Daniel et Virginie s’occupent activement de la commercialisation de Georgette : étude de marché, marketing, démarchage dans les salons professionnels. Ils perçoivent en l’ustensile un potentiel que Jean-Louis ne soupçonnait pas ; loin de l’univers simple et naturaliste de ses origines, ils visent le monde de la gastronomie de luxe. Et visent juste.

Alain Ducasse a finalement vent de l’invention et en commande quelques dizaines. Les chefs étoilés Hélène Daroze, Franck Putelat et Gilles Goujon l’imiteront ensuite. « Je n’aurais jamais imaginé qu’elle serait utilisée de cette manière », s’étonne encore aujourd’hui l’inventeur ariégeois, qui a vendu 10.000 Georgette en une dizaine d’années.

Le couvert du futur ?

Jean-Louis Arengo n’est pas devenu le Mark Zuckerberg de la gastronomie, mais il est heureux du succès grandissant de sa Georgette. Chose amusante, ce n’est que l’année dernière qu’il a découvert le monde dans lequel sa création évolue à présent, en allant manger chez Hélène Daroze à Paris : « A côté de moi, un couple utilisait Georgette. J’ai passé tout le repas à les observer. Ils l’utilisaient avec une telle facilité, ils y étaient parfaitement habitués ! »

Alors, tous accros à Georgette dans quelques années ? « Ce serait présomptueux, mais j’ai envie de dire oui, avance Jean-Louis. Donnez une Georgette à quelqu’un pendant une semaine, et il ne peut plus s’en passer !» Qui vivra verra. En attendant, Jean-Louis prépare son coup : des modèles de Georgette pour les gauchers verront le jour à l’automne 2012.
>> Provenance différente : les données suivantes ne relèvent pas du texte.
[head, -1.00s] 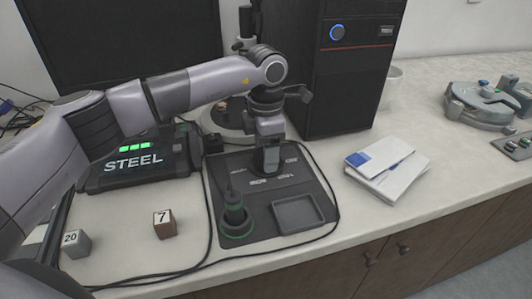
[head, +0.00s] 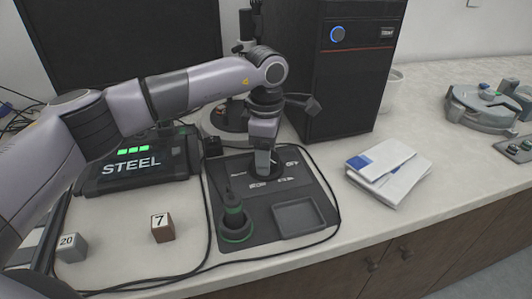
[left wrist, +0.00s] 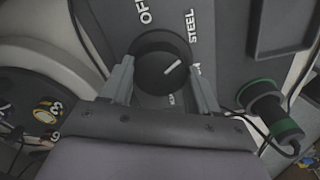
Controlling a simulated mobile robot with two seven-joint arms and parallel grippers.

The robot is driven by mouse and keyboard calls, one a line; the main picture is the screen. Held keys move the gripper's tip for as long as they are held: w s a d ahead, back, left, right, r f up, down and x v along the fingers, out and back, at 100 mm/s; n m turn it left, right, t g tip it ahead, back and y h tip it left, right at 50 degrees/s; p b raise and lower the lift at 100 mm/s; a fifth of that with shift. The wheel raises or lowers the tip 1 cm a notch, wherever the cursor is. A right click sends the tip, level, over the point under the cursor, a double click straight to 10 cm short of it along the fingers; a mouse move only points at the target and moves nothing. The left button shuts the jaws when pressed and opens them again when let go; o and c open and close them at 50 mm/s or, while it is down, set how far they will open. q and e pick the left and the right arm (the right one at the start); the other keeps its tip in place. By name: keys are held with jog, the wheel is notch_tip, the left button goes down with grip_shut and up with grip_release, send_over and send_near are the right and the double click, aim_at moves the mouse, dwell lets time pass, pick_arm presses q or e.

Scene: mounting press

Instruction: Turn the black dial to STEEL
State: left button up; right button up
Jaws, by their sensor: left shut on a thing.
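The black dial (left wrist: 158,73) sits on a dark grey panel (left wrist: 225,60), between the fingers of my left gripper (left wrist: 161,86), which is shut on it. The dial's white pointer line slants up and right, towards the side where the STEEL label (left wrist: 191,26) is printed. The OFF label (left wrist: 145,11) is at upper left; other labels are partly hidden by the fingers. In the head view my left gripper (head: 263,163) reaches down onto the panel and largely hides the dial. A black display box (head: 135,165) shows STEEL and three green bars. My right gripper is not in view.
A green-ringed black handle (head: 235,222) and a shallow tray (head: 298,216) are on the panel's front part. Cables run around the panel. Number blocks (head: 162,228) lie left, booklets (head: 388,175) right. A black computer tower (head: 345,80) stands behind.

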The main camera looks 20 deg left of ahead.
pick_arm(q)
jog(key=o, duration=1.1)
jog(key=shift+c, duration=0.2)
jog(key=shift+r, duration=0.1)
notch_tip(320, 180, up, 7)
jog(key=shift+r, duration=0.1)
Petite histoire de la fourchette

Le mot « fourchette » vient de l’italien « forchetta », « petite fourche ». Apparue dans l’Empire byzantin, elle est introduite en Europe vers 1056, en Italie, et ne sert à l’origine qu’à manger les pâtes. Elle arrive à la Cour de France en 1324. Elle séduit Henri III deux siècles plus tard, lors d’un voyage en Italie, mais son usage ne se généralise sur les tables qu’à la fin du XVIIe siècle.